US tech giants, government leaders, investors, universities, and companies have agreed to fight global warming by reducing carbon emissions and honour the Paris Agreement on climate change, days after President Trump announced his decision to withdraw from the landmark deal.
Various companies like Apple, Google, Facebook, Intel and Microsoft are among the hundreds of businesses that declared their intention to continue working toward reducing carbon emissions.
The firms who were noticeably absent were Oracle, IBM, and all the major telecommunications providers.
“In the absence of leadership from Washington, states, cities, colleges and universities and businesses representing a sizeable percentage of the US economy will pursue ambitious climate goals, working together to take forceful action and to ensure that the US remains a global leader in reducing emissions,” the coalition, which now consists of more than 1,000 entities, said in a statement on Monday.

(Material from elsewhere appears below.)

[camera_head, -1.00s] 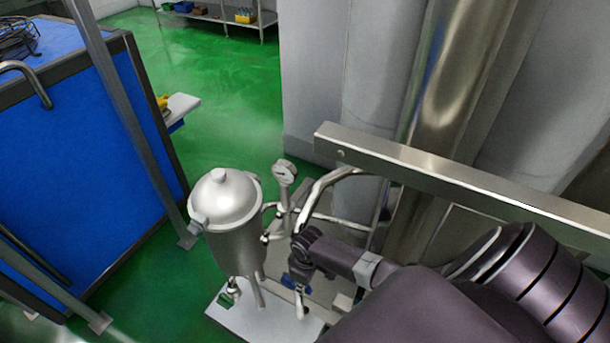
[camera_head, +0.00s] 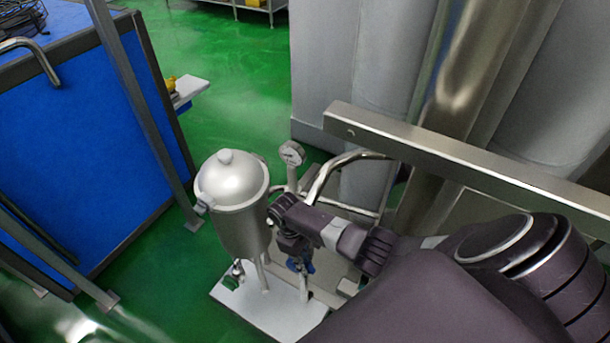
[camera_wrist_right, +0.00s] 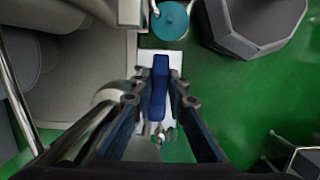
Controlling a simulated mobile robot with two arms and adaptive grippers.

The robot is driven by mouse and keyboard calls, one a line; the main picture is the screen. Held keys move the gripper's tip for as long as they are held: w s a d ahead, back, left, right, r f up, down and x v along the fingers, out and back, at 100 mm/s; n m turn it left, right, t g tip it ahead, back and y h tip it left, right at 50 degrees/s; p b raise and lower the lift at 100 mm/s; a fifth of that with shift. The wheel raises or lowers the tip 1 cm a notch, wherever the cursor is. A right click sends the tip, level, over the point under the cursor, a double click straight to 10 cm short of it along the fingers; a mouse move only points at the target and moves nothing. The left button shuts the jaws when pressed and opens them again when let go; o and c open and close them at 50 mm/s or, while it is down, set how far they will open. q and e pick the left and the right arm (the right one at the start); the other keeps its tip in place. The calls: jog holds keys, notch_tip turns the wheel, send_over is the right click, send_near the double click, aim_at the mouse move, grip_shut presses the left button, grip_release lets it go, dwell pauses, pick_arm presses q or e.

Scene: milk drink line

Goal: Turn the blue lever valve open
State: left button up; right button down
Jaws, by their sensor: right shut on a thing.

The US joined the Paris agreement in 2015. Nearly 200 countries are part of the accord and have agreed to fight global warming by reducing carbon emissions. Scientists anticipate climate change could push the Earth to dangerous temperatures much sooner with US retreat from the pledge because the country burns so much energy.
The coalition, calling itself “We are still in,” includes leaders from nine states, 125 cities, 902 businesses and investors, and 183 colleges and universities. The effort is led by philanthropist and former New York City Mayor Michael Bloomberg.
“In the absence of a supportive federal coordinating role, these actors will more closely coordinate their own recarbonisation actions,” Bloomberg wrote in a letter to the United Nations secretary-general.
“Collectively, they will redouble their efforts to ensure that the US achieves the carbon emissions reductions it pledged under the Paris Agreement.”
Trump’s withdrawal from the pact drew swift condemnation from several tech giants last week, including Apple CEO Tim Cook, who said he spoke with Trump earlier in the week in an effort to persuade him not to withdraw from the pact.
In addition to Cook, the CEOs of Google, Facebook, Microsoft, HP, Intel and Tesla also asked Trump to stay in the agreement. Elon Musk, founder of Tesla and SpaceX, made good on his threat to leave several of the president’s advisory councils if the president pulled the US out of the climate deal.
Cities and states across the US, governors and over 200 mayors have vowed to keep fighting climate change and adopt clean energy technologies, despite President Donald Trump’s decision to withdraw the country from the Paris Climate Agreement.
“We Are Still In” represents the most serious attempt yet by local officials, business executives, and private-sector leaders to buck the Trump administration’s decision, which sent political shockwaves around the world.
Participants vowed to meet the Paris agreement’s target of limiting global warming to “well below” 2 degrees Celsius, or 3.6 degrees Fahrenheit, above preindustrial levels by 2100. They also pledged to accelerate the transition to renewable energy.
“In the US, it is local and state governments, along with businesses, that are primarily responsible for the dramatic decrease in greenhouse gas emissions in recent years,” the group wrote in an open letter to the international community.
“Actions by each group will multiply and accelerate in the years ahead, no matter what policies Washington may adopt,” they wrote.
The new coalition includes dozens of university and college leaders, including the chancellors of six University of California campuses, the president of New York University, plus schools from many states in between the coasts.
Nineteen attorneys general joined the group, including New York AG Eric Schneiderman and Massachusetts AG Maura Healy, both of whom are investigating Exxon Mobil for allegedly deceiving investors on the company’s climate risks
The coalition intends to submit a “Societal Nationally Determined Contribution” to the UN, which will be called “America’s Pledge” and account for the climate-fighting efforts of US cities, states, businesses, and other subnational actors.
It would be rare, if not unprecedented, for a coalition like this to formally join a UN treaty meant for nations to sign.